### AIM OF THE TASK:
Lines containing the string "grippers" are to be collected in full.

### Robot state and action records:
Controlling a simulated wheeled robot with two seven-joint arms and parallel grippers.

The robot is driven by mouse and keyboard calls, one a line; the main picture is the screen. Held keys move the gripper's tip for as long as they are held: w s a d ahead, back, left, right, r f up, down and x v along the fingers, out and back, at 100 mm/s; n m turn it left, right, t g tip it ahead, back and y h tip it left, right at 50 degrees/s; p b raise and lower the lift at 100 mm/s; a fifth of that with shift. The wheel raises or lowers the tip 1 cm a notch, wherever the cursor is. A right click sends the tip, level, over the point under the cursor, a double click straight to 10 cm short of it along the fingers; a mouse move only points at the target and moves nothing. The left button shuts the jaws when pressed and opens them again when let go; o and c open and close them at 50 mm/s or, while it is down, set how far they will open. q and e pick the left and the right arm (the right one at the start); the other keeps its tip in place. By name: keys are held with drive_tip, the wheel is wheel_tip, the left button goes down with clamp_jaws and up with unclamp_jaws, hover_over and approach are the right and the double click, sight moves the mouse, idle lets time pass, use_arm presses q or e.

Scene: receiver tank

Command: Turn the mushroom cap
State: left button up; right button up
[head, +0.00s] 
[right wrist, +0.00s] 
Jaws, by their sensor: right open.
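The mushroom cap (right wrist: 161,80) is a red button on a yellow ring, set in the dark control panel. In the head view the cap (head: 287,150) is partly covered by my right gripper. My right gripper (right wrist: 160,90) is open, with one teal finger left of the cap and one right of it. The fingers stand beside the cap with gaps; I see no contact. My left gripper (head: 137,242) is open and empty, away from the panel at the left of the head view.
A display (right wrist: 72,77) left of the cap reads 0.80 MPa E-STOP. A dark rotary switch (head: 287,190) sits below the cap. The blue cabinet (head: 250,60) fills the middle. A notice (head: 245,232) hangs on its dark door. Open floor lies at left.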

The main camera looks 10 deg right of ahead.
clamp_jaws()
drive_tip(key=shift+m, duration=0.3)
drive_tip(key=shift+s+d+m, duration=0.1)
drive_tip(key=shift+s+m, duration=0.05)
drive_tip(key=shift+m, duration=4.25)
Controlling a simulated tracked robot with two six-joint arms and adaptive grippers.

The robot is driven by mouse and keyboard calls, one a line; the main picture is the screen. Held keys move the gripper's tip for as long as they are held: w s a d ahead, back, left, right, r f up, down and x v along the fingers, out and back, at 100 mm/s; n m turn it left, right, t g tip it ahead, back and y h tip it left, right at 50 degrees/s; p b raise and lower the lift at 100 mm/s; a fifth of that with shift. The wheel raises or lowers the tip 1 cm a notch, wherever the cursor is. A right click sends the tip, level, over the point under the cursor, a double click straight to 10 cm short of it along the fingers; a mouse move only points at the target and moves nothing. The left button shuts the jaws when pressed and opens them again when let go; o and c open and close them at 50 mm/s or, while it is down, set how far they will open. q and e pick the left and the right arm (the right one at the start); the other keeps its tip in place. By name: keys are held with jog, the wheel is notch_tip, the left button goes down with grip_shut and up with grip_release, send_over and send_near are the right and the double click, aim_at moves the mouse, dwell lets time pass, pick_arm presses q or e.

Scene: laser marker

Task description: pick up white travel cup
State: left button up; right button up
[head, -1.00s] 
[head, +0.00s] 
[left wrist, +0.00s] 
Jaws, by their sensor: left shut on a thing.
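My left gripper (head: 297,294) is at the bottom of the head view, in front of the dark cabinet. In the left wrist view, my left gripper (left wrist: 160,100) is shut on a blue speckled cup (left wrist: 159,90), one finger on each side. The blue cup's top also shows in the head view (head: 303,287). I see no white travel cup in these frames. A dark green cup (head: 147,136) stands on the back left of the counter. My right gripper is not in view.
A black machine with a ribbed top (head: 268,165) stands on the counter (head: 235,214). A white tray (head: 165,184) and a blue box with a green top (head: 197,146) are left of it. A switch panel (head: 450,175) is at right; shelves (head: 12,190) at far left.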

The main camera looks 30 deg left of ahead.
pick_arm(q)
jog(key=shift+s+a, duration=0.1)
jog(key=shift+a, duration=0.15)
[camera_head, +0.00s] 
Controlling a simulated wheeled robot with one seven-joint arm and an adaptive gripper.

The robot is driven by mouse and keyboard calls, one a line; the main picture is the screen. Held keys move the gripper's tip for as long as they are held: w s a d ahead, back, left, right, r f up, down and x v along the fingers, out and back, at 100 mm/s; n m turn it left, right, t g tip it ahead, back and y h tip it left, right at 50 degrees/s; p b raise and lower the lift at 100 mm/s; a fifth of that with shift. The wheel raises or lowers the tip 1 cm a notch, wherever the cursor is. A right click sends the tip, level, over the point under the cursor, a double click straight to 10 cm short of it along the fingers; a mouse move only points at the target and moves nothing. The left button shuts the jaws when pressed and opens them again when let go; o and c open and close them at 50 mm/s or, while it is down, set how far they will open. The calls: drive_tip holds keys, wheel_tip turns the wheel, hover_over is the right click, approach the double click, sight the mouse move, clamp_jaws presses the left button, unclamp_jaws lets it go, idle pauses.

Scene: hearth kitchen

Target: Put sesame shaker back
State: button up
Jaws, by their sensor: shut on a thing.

### COMPLETE ANSWER:
Controlling a simulated wheeled robot with two seven-joint arms and parallel grippers.
Controlling a simulated tracked robot with two six-joint arms and adaptive grippers.

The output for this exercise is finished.